Katia Bornoz, gesture as breath


For Katia Bornoz, everything begins with movement. Born in Lausanne to a Venetian father and an Alsatian mother, she grew up between two cultures, two sensibilities, and found her language in the body very early. At five, she entered Simone Sutter's school, where she discovered classical ballet. This first apprenticeship was an adventure of the body, marked by rigor and demands. In Zurich then Paris, she perfected her craft before joining the Grand Theatre of Dijon. The stage then became her vital space, a territory of expression where she transformed emotions into gestures.


When her parents divorced and her father distanced himself, dance became a refuge, an outlet. Each arabesque, each repeated step connected her to what remained alive within her. For ten years, she danced professionally, then an injury to her left knee, on the eve of her thirtieth birthday, abruptly interrupted this momentum. She had to reinvent herself.


The reconversion first happened in another world: that of Swatch, where she participated in the launch of the Flick Flack, an emblematic watch of the 1990s. Six years spent in this company forged another form of rigor, but art was never far away. After the birth of her first son, Katia devoted herself to her family while nourishing her creative curiosity. She undertook training in interior design, took evening classes for three years, and obtained a certificate in interior decoration, layout and furniture, as well as a diploma in set design and decoration from the M. J. Dubois school in Lausanne. In parallel, she learned patinated furniture techniques: working with pigments, binders, textures. From there was born her company Rêves d'intérieurs (Interior Dreams), which she ran for ten years.


But painting ultimately imposed itself as a return to the essential. The passage from object to flat support was a liberation. The technique, acquired over the years, served a more instinctive gesture. Katia collects pigments, knows them, smells them, mixes them. She took workshops with Jacques Walter, who rented her his studio for a time, before settling into her own in Pully. It is there, in that light, that she paints.


Her canvases always begin flat, on the floor. The gesture unfolds there—wide, ample, almost choreographic. Then she straightens the canvas, confronts it with verticality, as if to test the gravity of movement. The body goes into action, rediscovers the energy of dance: the tension of muscle, the breathing of rhythm, the release of breath. Movement is her primary material.


She speaks of letting go, but it's a controlled letting go, the kind we learn by repeating, falling, starting again. Painting becomes a silent dance. The brush follows the music she listens to, her gesture responds to the beats of a piece, to an interior pulsation. "The first thing that animates me is movement," she says.

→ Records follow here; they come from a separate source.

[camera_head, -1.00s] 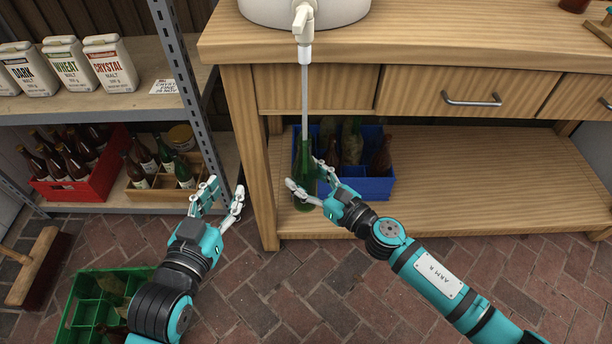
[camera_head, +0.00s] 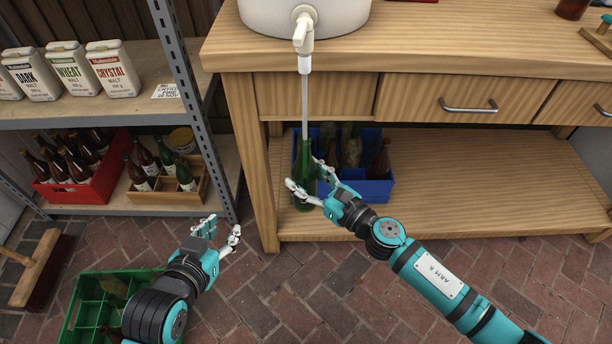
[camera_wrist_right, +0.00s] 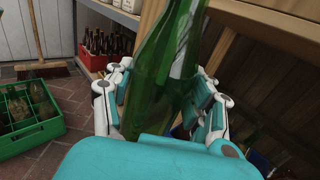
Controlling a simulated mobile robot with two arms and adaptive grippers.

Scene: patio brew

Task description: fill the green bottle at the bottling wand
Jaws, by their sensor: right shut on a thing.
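The green bottle (camera_head: 304,172) stands upright under the bottling wand (camera_head: 304,105), which hangs from the white spigot (camera_head: 303,32). The wand's lower end overlaps the bottle's neck and seems to be inside it. My right gripper (camera_head: 309,188) is shut around the bottle. In the right wrist view the fingers (camera_wrist_right: 165,105) hold both sides of the green bottle (camera_wrist_right: 165,65); its top is cut off, and I cannot tell the liquid level. My left gripper (camera_head: 220,232) is open and empty, above the brick floor.
A blue crate (camera_head: 368,190) with bottles sits on the bench's lower shelf, just right of the green bottle. A green crate (camera_head: 85,300) is on the floor at left. A red crate (camera_head: 100,185) and a wooden caddy (camera_head: 168,195) fill the rack shelf. The lower shelf's right side is clear.

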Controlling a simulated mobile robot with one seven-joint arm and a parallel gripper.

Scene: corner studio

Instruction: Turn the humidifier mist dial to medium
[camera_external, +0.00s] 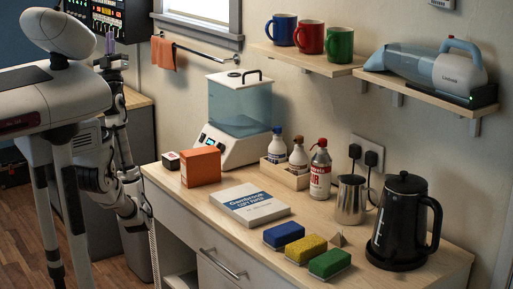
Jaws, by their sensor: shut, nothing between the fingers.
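The humidifier (239,108) stands at the back left of the counter, with a clear bluish tank on a white base. Its front panel (206,140) shows a small lit display and an orange spot, too small for me to read a dial or its setting. An orange box (201,166) stands in front and hides the lower left of the base. My gripper (110,42) is raised at the upper left, pointing up, well left of the humidifier and apart from it. It is shut and empty.
A book (250,204) lies in front; a bottle caddy (284,175) is to the right. Sponges (306,248), a steel jug (351,200) and a black kettle (398,222) fill the right. A towel rail (205,52) is behind.

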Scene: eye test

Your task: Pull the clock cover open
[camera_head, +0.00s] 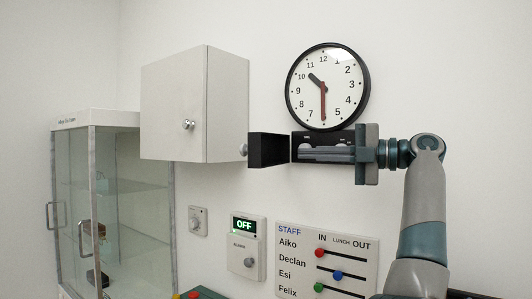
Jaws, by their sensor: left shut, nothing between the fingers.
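A round white clock (346,86) with a black rim hangs on the wall. Below it is a shallow dark box (325,135) with small white marks. A black cover panel (268,150) stands swung out at the box's left side, with a small round knob (243,150) at its outer end. The cover looks open. My left gripper (303,152) reaches in from the right, its fingers pointing left across the front of the box. It is shut and empty, apart from the cover. The fingers hide part of the box; whether they touch it, I cannot tell. My right gripper is not in view.
A white wall cabinet (172,105) is close to the cover's left. A glass case (75,190) stands at the far left. Below are a dial (198,221), an alarm panel (248,245) reading OFF and a staff board (330,250) with colored sliders.

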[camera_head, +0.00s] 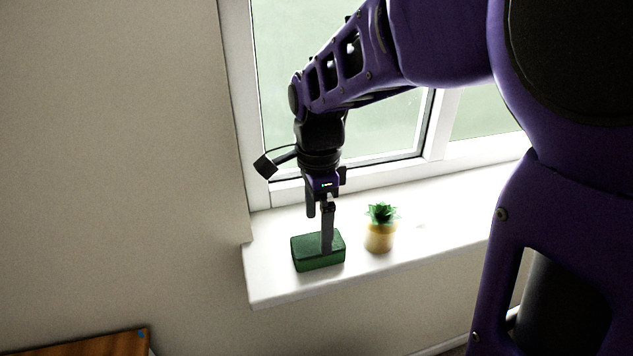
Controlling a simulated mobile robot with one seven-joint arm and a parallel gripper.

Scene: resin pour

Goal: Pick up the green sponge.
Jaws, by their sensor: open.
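The green sponge (318,262) is a dark green block lying flat on the white windowsill, near its left end. My gripper (326,250) points down at it from above. The near finger overlaps the sponge's top and right part in the picture. The jaws are open. The far finger is mostly hidden, so I cannot tell whether the fingers touch the sponge or straddle it.
A small potted succulent (380,236) in a yellowish pot stands on the windowsill (440,219) just right of the sponge. The window frame (400,172) rises behind. A wooden surface (95,343) shows at the lower left. The sill is mostly clear farther right.

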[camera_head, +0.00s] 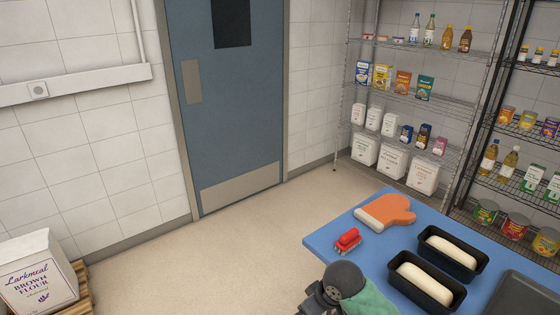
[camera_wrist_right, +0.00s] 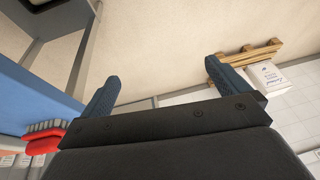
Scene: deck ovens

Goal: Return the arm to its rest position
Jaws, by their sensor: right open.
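My right gripper (camera_wrist_right: 160,72) shows in the right wrist view with its two blue fingers wide apart. Nothing is between them; floor and wall show beyond. A dark, rounded part of my arm stands at the bottom of the head view, beside the near left edge of the blue table (camera_head: 325,238). The fingers cannot be made out there. The red brush (camera_head: 347,240) lies on the table, apart from the arm. It also shows in the right wrist view, as a red brush (camera_wrist_right: 42,146) left of the fingers. My left gripper is not in view.
An orange oven mitt (camera_head: 388,211), two dark loaf pans (camera_head: 480,270) with pale dough and a dark tray (camera_head: 522,296) are on the table. Wire shelves (camera_head: 420,100) hold groceries. A flour bag (camera_head: 38,272) is on a pallet at left. Floor before the blue door (camera_head: 235,120) is clear.

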Katia experiments: acrylic, India inks, colored pencils, pure pigments. She loves feeling the density of vine earth, the luminosity of a deep blue. Her canvases are born from these variations of textures and intensities. Matter is worked like skin, sometimes scraped, sometimes polished, always in movement.


The former dancer rediscovers the stage here: the studio becomes a platform, the canvas a partner. Gesture is breath, incarnation, dialogue between body and matter. Each line is a breath, each trace, a pulsation.


The discipline of dance forged in her an acute awareness of the right gesture. She knows that freedom is only obtained through repetition, that letting go is a fruit of rigor. Her canvases bear this tension, between precision and spontaneity, between structure and flow. They vibrate with organic, fluid, almost choreographic energy.


Katia often quotes Rainer Maria Rilke, whose words guide her process: "Your doubt itself can become a good thing if you educate it." Doubt, for her, is not paralyzing: it is driving, a breath that pushes to search further. To paint, for her, is to question this doubt, to inhabit it, to transform it into movement.


Thus, gesture becomes language, movement, writing. In each of her works, we find the rhythm of the body, the musicality of line, the energy of life in perpetual imbalance. Each canvas is a crossing, between dance and painting, between abandon and mastery, between body memory and the present of gesture.


For Katia, painting is dance continued by other means. An art of breath and beginning again. A sensitive dialogue between body, matter, and light.


Dr. Marie Bagi

Director of the Musée Artistes Femmes (MAF)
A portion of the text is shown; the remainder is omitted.